Balapan MotoGP di Sirkuit Mandalika di Lombok, Nusa Tenggara Barat (NTB), pada 20 Maret 2022, ditunda karena hujan deras. Pawang hujan perempuan, Rara Istiati Wulandari, masuk paddock menunjukkan kemampuannya menghalau hujan. Hujan akhirnya reda, balapan pun bisa dimulai. Hasilnya, Miguel Oliveira keluar sebagai juara.
Balapan telah selesai, namun pawang hujan jadi perdebatan warganet. Ada yang menganggap pawang hujan sebagai syirik dan memalukan, sedangkan yang membela menyebutnya sebagai budaya dan kearifan lokal.
Menurut KBBI (Kamus Besar Bahasa Indonesia), “pawang” adalah “orang yang memiliki keahlian istimewa yang berkaitan dengan ilmu gaib, seperti dukun, mualim perahu, pemburu buaya, penjinak ular”. Sedangkan “pawang hujan” adalah “orang yang pandai menolak hujan”.
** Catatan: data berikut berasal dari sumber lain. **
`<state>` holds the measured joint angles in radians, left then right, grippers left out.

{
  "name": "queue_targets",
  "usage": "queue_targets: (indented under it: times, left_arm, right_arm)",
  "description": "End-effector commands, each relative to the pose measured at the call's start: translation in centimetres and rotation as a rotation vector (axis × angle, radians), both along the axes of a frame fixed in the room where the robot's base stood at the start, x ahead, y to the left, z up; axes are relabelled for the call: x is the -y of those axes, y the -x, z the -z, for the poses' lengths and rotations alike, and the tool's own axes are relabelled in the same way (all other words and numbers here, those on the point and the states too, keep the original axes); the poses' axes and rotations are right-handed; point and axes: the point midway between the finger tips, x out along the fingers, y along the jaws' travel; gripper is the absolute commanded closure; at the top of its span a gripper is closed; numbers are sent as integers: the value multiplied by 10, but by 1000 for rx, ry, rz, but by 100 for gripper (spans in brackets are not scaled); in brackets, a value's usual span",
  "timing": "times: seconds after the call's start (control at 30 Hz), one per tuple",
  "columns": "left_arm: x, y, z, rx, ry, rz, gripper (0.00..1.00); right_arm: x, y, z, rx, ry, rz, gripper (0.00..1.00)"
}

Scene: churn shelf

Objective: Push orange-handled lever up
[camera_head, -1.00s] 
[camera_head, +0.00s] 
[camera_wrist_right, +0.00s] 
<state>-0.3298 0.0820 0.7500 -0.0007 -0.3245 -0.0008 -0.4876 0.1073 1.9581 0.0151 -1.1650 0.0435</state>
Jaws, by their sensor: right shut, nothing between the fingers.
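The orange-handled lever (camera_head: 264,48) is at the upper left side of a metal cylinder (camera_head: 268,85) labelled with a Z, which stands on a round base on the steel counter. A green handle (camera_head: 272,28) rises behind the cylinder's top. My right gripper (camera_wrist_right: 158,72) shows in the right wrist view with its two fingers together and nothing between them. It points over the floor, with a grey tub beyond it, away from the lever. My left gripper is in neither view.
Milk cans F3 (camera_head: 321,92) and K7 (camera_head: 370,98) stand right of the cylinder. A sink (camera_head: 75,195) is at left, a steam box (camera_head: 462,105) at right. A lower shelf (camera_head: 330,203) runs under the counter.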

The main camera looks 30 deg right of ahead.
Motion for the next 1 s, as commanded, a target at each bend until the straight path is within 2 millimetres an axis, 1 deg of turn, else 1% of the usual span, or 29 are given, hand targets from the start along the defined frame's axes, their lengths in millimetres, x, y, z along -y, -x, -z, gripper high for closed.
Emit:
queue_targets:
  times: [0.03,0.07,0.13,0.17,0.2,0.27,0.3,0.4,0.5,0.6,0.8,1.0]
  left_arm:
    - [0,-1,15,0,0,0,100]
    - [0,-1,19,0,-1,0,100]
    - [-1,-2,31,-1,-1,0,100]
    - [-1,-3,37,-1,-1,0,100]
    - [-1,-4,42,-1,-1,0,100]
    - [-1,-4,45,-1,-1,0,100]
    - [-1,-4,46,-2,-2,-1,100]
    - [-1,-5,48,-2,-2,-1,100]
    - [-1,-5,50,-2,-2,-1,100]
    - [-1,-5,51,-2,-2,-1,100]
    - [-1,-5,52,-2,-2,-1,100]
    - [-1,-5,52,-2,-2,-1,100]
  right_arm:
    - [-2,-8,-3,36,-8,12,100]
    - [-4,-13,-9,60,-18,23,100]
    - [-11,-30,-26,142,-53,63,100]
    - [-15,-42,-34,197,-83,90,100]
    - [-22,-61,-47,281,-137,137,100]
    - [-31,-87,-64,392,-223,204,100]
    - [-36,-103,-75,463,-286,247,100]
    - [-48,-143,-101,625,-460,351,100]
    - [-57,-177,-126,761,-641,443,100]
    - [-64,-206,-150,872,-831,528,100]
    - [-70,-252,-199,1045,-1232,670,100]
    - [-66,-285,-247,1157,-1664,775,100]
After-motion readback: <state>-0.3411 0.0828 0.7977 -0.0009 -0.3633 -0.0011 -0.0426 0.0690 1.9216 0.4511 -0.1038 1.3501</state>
Pawang hujan merupakan keahlian lama yang bertahan hingga sekarang karena masih banyak orang yang meminta bantuannya untuk menyukseskan berbagai acara, mulai dari acara hajatan hingga ajang berskala internasional. Bukan hanya sekarang di ajang MotoGP, dulu penyelenggara acara pertandingan Muhammad Ali lawan Rudi Lubbers di Gelora Bung Karno pada 20 Oktober 1973 juga menggunakan pawang hujan.
Baca juga: Tinju Kiri Ali di Jakarta
Lalu Katar
Karena MotoGP diselenggarakan di NTB, ternyata di sana pernah ada pawang hujan terkenal, yaitu Lalu Katar. Pensiunan pegawai kehutanan ini memulai profesi sebagai pawang hujan pada 1969.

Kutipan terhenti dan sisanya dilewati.